Até então, uma das maiores dificuldades para adaptar o dramaturgo irlandês para o cinema era vencer a lendária resistência dos proprietários do seu espólio, principalmente do sobrinho, Edward Beckett. Anos atrás, uma montagem da peça "Footfalls", dirigida por Deborah Warner, teve de sair de cartaz após duas apresentações porque desobedecia às marcações prescritas pelo seu criador. Desta vez, o sobrinho não só permitiu a realização dos filmes como fez elogios aos que já assistiu.
À frente do projeto, está Michael Colgan, um devotado a Beckett de longa data, diretor artístico do Gate Theatre, em Dublin. Nos anos 90, Colgan já havia montado 19 peças de Beckett de uma só vez em três ocasiões diferentes -em Dublin (91), em Nova York (96) e em Londres (99).
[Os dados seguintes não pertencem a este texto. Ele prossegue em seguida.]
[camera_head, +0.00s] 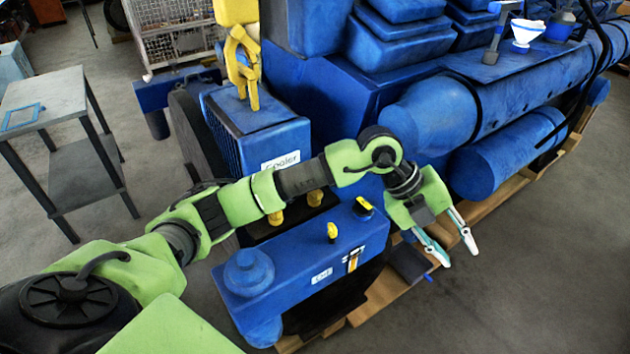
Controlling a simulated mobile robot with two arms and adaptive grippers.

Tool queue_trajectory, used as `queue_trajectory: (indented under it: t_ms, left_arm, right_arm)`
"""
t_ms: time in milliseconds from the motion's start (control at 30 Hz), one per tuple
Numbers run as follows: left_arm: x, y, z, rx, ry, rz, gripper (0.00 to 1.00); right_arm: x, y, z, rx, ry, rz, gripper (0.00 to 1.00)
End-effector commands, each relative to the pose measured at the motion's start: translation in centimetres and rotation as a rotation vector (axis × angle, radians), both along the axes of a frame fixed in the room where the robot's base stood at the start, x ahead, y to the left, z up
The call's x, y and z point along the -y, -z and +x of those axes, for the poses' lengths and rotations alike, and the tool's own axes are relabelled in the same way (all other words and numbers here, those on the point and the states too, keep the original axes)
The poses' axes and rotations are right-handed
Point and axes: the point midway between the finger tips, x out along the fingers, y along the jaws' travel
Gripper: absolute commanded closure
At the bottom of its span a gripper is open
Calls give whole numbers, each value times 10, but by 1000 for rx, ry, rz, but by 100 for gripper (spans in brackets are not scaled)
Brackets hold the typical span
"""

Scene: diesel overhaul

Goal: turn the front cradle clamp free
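My left arm crosses the picture from the lower left. Just left of the fingertips, a dark grey block (408,263) with a small blue tip (428,277) sits by the wooden pallet (375,300). I cannot tell for sure whether this is the front cradle clamp. The fingers look apart from it, though the depth between them is unclear. The lower part of the block's surroundings is partly hidden by the engine. My right gripper is not in view.
A blue box labelled Oil (290,268) with yellow knobs (332,230) stands under my forearm. The blue cooler (283,140) and large blue cylinders (510,155) are behind. A grey table (45,98) stands left. The floor at lower right is clear.

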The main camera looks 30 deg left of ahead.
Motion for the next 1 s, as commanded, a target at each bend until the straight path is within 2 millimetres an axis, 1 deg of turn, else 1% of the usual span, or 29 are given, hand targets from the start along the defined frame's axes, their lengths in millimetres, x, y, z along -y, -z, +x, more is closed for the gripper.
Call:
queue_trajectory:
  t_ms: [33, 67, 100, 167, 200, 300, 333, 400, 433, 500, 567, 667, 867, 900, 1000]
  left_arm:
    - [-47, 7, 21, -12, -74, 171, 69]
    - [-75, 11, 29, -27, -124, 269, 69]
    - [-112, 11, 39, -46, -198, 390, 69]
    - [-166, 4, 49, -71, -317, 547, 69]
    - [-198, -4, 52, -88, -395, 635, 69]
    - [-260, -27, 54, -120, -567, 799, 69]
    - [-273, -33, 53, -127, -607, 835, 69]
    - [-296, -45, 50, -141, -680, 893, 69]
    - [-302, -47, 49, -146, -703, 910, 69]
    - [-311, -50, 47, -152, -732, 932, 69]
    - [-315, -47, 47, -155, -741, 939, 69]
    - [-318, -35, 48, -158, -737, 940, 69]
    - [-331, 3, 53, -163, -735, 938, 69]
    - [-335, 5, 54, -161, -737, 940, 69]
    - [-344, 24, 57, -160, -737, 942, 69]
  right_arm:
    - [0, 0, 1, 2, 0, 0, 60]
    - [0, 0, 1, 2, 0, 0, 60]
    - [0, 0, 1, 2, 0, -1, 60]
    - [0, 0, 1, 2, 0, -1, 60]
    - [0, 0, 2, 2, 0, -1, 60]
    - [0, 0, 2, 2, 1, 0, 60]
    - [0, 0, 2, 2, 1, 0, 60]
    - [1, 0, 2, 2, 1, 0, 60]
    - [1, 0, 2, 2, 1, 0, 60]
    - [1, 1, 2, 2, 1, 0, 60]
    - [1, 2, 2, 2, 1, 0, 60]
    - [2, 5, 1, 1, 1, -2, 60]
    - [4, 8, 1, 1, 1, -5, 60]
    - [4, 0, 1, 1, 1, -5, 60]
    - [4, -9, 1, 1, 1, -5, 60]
A idéia de adaptar Beckett para o cinema surgiu nessa época, segundo Colgan. "Eu não poderia montar todas as 19 peças pelo mundo afora, seria como um circo", disse à Folha, por telefone, de sua sala no Gate Theatre.
Colgan afirma que o projeto atual permitirá, acima de tudo, que mais pessoas conheçam a obra do autor. "Sei que não são filmes para exibir no mesmo lugar que "Gladiador", por isso vamos tentar transformar sua apresentação em um momento de discutir a obra de Beckett."
Encontrar patrocínio para a empreitada não foi tão difícil quanto pode parecer. "Não se trata unicamente de um sem-número de filmes, mas da oportunidade única de adaptar para o cinema toda a produção teatral de um autor", avalia Colgan.
A principal -e inglória- tarefa de Michael Colgan foi disciplinar a criatividade dos realizadores a fim de que o resultado final fosse o mais fiel possível a Beckett. "Sem dúvida, foi uma experiência muito curiosa. Ter de dizer que uma frase não podia ser mudada ou que uma locação não poderia ser incluída, pois não foram previstas pelo autor", explica. Como lembra Colgan, os próprios diretores, no seu dia-a-dia, precisam limitar seus arroubos criativos na etapa de edição. Nesse projeto, o sofrimento deles, por assim dizer, teve de começar bem antes.
Apesar de todas as exigências, a adaptação das peças não será a pura e simples gravação de cenas de atores em cima de um palco. As filmagens foram feitas em estúdios e envolveram o uso de locações especiais.
Colgan explica que procurou reunir diretores que, de algum modo, estivessem relacionados ao teatro ou à obra do autor. Atom Egoyan é um antigo fã de Beckett e já confessou várias vezes que o autor irlandês foi uma das grandes influências para que se tornasse um escritor e diretor.
No caso de Anthony Minghella, a primeira peça que dirigiu foi do autor irlandês. Neil Jordan, por sua vez, trabalhou em "Esperando Godot" quando ainda era estudante.